Seizing on a legal opportunity that went into effect in New York today, a woman who alleges that Jeffrey Epstein raped her when she was a teenager filed a lawsuit against the late financier’s estate, his longtime confidante Ghislaine Maxwell and three unnamed women who worked for him.
The Child Victims Act opens a year-long window, beginning Wednesday, for adults who were sexually abused as children to bring lawsuits. Such litigation would previously have been barred by a statute of limitations that prevented victims from suing after age 23. The law is expected to bring forward a flood of cases against institutions such as the Boy Scouts, the state’s Catholic diocese and other religious organizations.
And now, it has been used by an alleged victim of Epstein in an attempt to seek justice.
In a complaint filed on Wednesday, Jennifer Araoz claims that Epstein sexually assaulted her numerous times when she visited his Manhattan townhouse to give him massages when she was age 14 or 15, and that, in one instance, he raped her. She would not have been put in these circumstances, she alleges, had it not been for the efforts of Maxwell and her associates.
In the complaint, Araoz, 32, alleges that Maxwell “participated with and assisted Epstein in maintaining and protecting his sex-trafficking ring” by hiring recruiters to bring him underage girls for sexual purposes, scheduling appointments for Epstein, as well as intimidating witnesses and ensuring that his behavior remained a secret.
In an op-ed for the New York Times published on Wednesday, Aaroz explained that she had been able to sue thanks to the Child Victims Act.

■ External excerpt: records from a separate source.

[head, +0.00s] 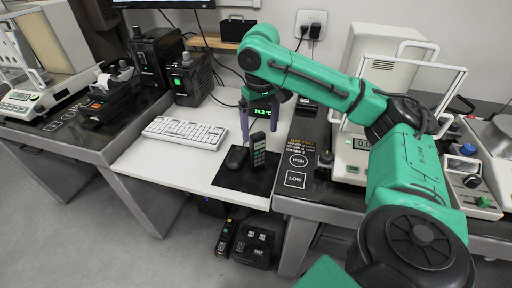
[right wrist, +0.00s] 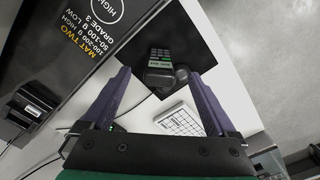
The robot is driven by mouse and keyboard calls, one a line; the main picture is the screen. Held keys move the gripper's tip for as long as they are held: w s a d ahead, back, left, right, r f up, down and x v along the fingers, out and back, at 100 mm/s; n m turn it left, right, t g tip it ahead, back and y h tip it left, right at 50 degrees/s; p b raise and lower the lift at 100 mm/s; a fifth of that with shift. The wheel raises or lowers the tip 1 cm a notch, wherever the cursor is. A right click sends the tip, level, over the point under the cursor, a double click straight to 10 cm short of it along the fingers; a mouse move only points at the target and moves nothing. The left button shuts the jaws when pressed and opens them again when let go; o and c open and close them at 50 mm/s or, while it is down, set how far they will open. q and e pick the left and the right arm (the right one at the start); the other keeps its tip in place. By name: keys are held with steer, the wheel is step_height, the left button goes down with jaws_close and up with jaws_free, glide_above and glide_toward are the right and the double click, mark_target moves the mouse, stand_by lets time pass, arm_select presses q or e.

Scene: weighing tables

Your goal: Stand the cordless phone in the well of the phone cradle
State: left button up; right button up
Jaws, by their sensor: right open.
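The cordless phone (head: 258,150) is dark, with a light keypad and a greenish screen, and looks upright on a black mat (head: 238,184). In the right wrist view the phone (right wrist: 160,60) shows from above, between the finger lines. My right gripper (head: 259,124) is open and empty, with purple fingers pointing down just above and behind the phone. Its fingers (right wrist: 157,76) are spread to both sides in the wrist view. My left gripper is out of view.
A black mouse (head: 236,158) stands close left of the phone. A white keyboard (head: 186,132) lies further left. A lit display (head: 262,110) stands behind. The white desk's front left is bare.

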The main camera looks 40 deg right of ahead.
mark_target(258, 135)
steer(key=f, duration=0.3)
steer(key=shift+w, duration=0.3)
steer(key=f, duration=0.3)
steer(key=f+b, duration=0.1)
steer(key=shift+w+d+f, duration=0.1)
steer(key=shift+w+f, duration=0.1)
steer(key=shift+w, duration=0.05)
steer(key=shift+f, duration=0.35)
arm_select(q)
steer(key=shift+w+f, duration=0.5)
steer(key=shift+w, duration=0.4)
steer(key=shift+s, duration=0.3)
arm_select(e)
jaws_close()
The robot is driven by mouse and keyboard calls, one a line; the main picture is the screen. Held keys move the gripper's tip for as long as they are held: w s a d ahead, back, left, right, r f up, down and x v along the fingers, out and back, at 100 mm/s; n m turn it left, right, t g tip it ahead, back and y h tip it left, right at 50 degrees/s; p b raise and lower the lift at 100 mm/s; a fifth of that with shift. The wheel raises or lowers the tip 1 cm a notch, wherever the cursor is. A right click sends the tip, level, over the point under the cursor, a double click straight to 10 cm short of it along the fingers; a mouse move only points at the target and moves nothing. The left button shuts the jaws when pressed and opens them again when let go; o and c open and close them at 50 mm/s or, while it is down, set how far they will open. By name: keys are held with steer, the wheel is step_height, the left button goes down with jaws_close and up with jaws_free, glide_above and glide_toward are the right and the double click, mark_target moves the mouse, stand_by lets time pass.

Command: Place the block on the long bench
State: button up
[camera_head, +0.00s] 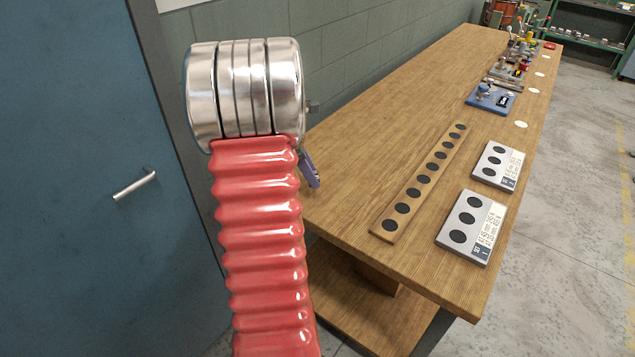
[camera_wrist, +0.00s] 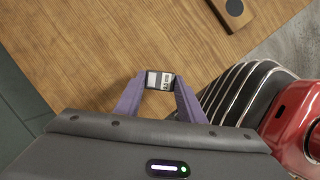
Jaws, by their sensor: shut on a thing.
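The long bench (camera_head: 355,150) is a wooden table running away along the wall; its plank top also fills much of the wrist view (camera_wrist: 80,50). My gripper (camera_wrist: 160,84) has purple fingers shut on a small block (camera_wrist: 160,80) with a white and dark printed face. The block is over the bench top near its edge; I cannot tell how high it is or whether it touches the wood. In the head view one purple finger (camera_head: 310,170) shows at the bench's near left edge; my arm hides the rest, and the block is not visible there.
A wooden strip with dark round spots (camera_head: 420,188) lies on the bench. Two grey plates with dark spots and labels, a near one (camera_head: 470,228) and a farther one (camera_head: 498,165), lie at the right edge. A blue fixture (camera_head: 488,98) stands farther back. Bare wood lies left of the strip.

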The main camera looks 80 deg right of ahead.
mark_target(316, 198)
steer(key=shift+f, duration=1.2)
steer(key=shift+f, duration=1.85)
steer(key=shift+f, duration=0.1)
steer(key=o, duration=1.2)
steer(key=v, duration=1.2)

“It took me years to tell the people close to me what had happened,” she wrote of her decision not to come forward sooner. “I was so intimidated by his insistence that I never speak a word of my visits to anyone. And like many survivors, I struggled with anxiety and shame for what I had experienced.”
Though she expressed frustration that Epstein’s death on Saturday meant she could not confront him directly in court, she still wanted her story told “to hold Epstein to account and also his recruiters, the workers on his payroll who knew what he was doing and the prominent people around him who helped conceal and perpetuate his sex-trafficking scheme.”
Araoz may not be the only alleged victim of Epstein’s who utilizes the Child Victims Act throughout the next year.
Jennifer Freeman of the Marsh Law firm told The Washington Post on Wednesday that she and her colleagues represented a handful of Epstein’s alleged victims of sexual abuse, some of whom could stand to benefit from the new legal opportunity.
Her firm has not yet filed any lawsuits because Epstein’s death leaves the future of the case uncertain, but Freeman called the Child Victims Act “a second chance for restorative justice.”
Epstein died of an apparent suicide Saturday while in federal custody in New York City, after being charged with sexually abusing dozens of underage girls.